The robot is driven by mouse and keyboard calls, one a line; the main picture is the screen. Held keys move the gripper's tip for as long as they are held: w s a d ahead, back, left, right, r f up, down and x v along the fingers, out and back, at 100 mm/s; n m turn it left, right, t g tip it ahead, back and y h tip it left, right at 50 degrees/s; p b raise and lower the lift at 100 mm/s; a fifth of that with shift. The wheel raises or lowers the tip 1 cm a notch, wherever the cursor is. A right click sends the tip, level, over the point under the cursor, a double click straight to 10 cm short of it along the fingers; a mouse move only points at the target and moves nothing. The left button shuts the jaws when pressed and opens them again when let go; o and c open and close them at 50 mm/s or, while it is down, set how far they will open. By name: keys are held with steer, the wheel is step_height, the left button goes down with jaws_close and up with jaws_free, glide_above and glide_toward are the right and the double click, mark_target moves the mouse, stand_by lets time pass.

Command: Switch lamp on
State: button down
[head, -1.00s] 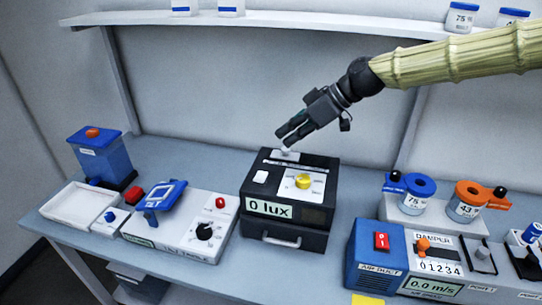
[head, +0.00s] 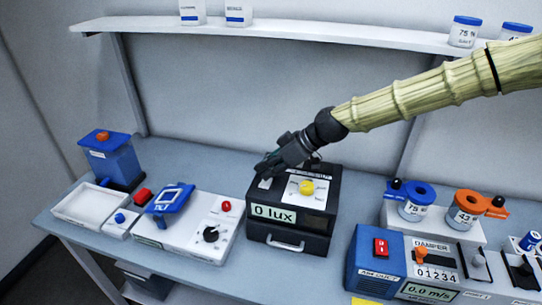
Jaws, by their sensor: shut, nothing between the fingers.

################

• [EXERCISE PROMPT]: Go through the lines above. Select every one that has the string "fingers".

• [RESULT BELOW]:
The robot is driven by mouse and keyboard calls, one a line; the main picture is the screen. Held keys move the gripper's tip for as long as they are held: w s a d ahead, back, left, right, r f up, down and x v along the fingers, out and back, at 100 mm/s; n m turn it left, right, t g tip it ahead, back and y h tip it left, right at 50 degrees/s; p b raise and lower the lift at 100 mm/s; a fifth of that with shift. The wheel raises or lowers the tip 1 cm a notch, wherever the cursor is. A right click sends the tip, level, over the point under the cursor, a double click straight to 10 cm short of it along the fingers; a mouse move only points at the target and moves nothing. The left button shuts the jaws when pressed and opens them again when let go; o and c open and close them at 50 mm/s or, while it is down, set how far they will open. By name: keys are held with steer, the wheel is step_height, the left button goes down with jaws_close and up with jaws_free, glide_above and glide_toward are the right and the double click, mark_target moves the mouse, stand_by lets time pass.
Jaws, by their sensor: shut, nothing between the fingers.

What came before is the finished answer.